Por ello, se podría sugerir que la poesía de Odio confronta de manera desafiante la estructuración masculinista del campo cultural centroamericano.  En ese gran poema que es “Si pudiera abrir mi gruesa flor”, al retomar la identidad flor-mujer, opera un desplazamiento que no parece complaciente con la naturalización de esas metáforas en las retóricas del cortejo o de la belleza, es decir, en el control discursivo dominante. El poema comienza diciendo: “Si pudiera abrir mi gruesa flor / para ver su geografía íntima, // su dulce orografía de gruesa flor” (67). Estamos ante lo que Diana Bellessi llamaría quizá el deseo de “reconocer una identidad otra, no aquella que estáticamente la sociedad reproduce”. Este deseo parece un eje esencial en el poema de Odio, no tanto como declaración incontestable, sino como tensión contradictoria en que la principal lucha parece ser la apropiación de los signos.            

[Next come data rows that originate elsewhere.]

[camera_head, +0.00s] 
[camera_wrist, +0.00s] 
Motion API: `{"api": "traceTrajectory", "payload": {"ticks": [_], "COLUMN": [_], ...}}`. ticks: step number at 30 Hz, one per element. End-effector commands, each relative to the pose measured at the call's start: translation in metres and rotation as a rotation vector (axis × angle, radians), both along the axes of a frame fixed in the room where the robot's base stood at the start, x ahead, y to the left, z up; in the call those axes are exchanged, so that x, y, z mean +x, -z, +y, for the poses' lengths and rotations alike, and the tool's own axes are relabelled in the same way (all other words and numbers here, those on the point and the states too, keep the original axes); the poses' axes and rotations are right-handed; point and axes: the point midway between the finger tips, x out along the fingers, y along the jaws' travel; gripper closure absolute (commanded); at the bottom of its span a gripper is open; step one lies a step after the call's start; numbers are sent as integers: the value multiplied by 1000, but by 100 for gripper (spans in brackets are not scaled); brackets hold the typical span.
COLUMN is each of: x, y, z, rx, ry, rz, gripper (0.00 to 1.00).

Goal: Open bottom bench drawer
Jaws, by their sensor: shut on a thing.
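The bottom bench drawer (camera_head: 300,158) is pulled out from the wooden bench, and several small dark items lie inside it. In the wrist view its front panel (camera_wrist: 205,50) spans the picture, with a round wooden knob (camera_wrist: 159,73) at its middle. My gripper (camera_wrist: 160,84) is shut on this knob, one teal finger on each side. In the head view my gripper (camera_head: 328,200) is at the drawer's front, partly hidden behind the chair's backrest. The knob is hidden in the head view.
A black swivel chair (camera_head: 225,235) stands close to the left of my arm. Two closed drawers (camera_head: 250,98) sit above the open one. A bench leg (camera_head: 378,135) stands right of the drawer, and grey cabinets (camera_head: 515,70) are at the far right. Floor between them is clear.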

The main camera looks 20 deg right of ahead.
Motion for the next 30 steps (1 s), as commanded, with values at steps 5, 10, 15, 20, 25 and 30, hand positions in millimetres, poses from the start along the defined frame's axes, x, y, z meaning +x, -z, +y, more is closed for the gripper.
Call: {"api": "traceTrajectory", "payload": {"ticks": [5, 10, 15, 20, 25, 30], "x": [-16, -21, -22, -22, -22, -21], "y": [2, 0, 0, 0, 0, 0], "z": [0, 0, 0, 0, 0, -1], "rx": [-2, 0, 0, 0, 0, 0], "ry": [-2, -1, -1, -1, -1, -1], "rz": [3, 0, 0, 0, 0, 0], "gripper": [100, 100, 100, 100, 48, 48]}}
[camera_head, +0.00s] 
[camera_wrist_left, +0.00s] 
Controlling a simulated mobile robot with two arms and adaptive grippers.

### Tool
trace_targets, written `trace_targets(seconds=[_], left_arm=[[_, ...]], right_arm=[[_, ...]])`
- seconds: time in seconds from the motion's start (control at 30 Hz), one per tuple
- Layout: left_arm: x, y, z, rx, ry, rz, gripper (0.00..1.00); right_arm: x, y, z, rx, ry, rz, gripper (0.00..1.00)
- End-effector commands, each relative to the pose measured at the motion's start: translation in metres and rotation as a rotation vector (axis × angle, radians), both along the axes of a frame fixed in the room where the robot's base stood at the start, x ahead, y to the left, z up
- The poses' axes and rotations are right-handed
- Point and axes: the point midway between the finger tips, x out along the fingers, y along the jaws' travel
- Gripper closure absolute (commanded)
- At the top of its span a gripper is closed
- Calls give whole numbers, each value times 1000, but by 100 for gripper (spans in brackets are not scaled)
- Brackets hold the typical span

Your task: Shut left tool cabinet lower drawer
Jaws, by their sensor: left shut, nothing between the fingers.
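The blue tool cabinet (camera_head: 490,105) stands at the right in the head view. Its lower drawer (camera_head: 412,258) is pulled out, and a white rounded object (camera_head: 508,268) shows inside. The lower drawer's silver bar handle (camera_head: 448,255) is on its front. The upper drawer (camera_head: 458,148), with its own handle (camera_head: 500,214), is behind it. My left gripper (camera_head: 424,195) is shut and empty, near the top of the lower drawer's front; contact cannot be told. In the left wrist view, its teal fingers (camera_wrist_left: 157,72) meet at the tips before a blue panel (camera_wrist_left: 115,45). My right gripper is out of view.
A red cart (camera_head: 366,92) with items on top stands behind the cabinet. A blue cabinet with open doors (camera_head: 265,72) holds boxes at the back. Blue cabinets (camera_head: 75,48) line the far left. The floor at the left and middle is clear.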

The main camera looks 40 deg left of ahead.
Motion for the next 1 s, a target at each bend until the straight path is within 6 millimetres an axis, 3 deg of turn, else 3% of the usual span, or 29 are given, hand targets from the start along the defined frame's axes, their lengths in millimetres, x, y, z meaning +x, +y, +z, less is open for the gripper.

Varios de los poemas de la selección, incluido el recién citado, están fechados en 1946, un año milagroso para Eunice Odio, se podría decir; algunos de ellos escritos al parecer en Granada, Nicaragua. No tengo noticias de las condiciones en las que Odio visitó o vivió en Nicaragua, ni los vínculos que tuvo con el campo cultural granadino, aunque uno de sus poemas esté dedicado a José Coronel Urtecho. Es un tema, en todo caso, de pertinente investigación. Quizá Granada sea la ciudad evocada en “Mi ciudad, a 11 grados de latitud norte”. Una ciudad en que “Alguien, algo me espera”; “donde alguien me dio una cita / con renovado acento, / pero olvidó su nombre por mi nombre”. Una ciudad con “horario masculino”, que se ama de lejos, pero que “De cerca es otra cosa.” Una ciudad lírica y, sin duda, municipal, pero en la cual Odio encontraría, si acaso volviera, “los planetas, / los frutos”. Por supuesto, es erróneo apostarlo todo a una identificación realista o geográfica. El lugar de Eunice Odio es la distancia. Gran cronista de San José, de México o de Nueva York, se comprende que su localización es mucho más fluida de lo que su biografía, hasta cierto punto enigmática, podría mostrar.

Celebro, en fin, la publicación de esta antología que contribuirá a la secreta y segura pervivencia y diseminación de su obra. Odio, de hecho, parece tener fe en las posibilidades de reproducción desde lo estéril. Su “Poema Quinto: Esterilidad” trata de la flor arrancada (ya no la flor prodigiosa o abierta), vacila quizá en el miedo de la insolidaridad, pero encuentra el sentido del canto “como pájaro en proyecto por los árboles: / júbilo de vacío jubiloso”.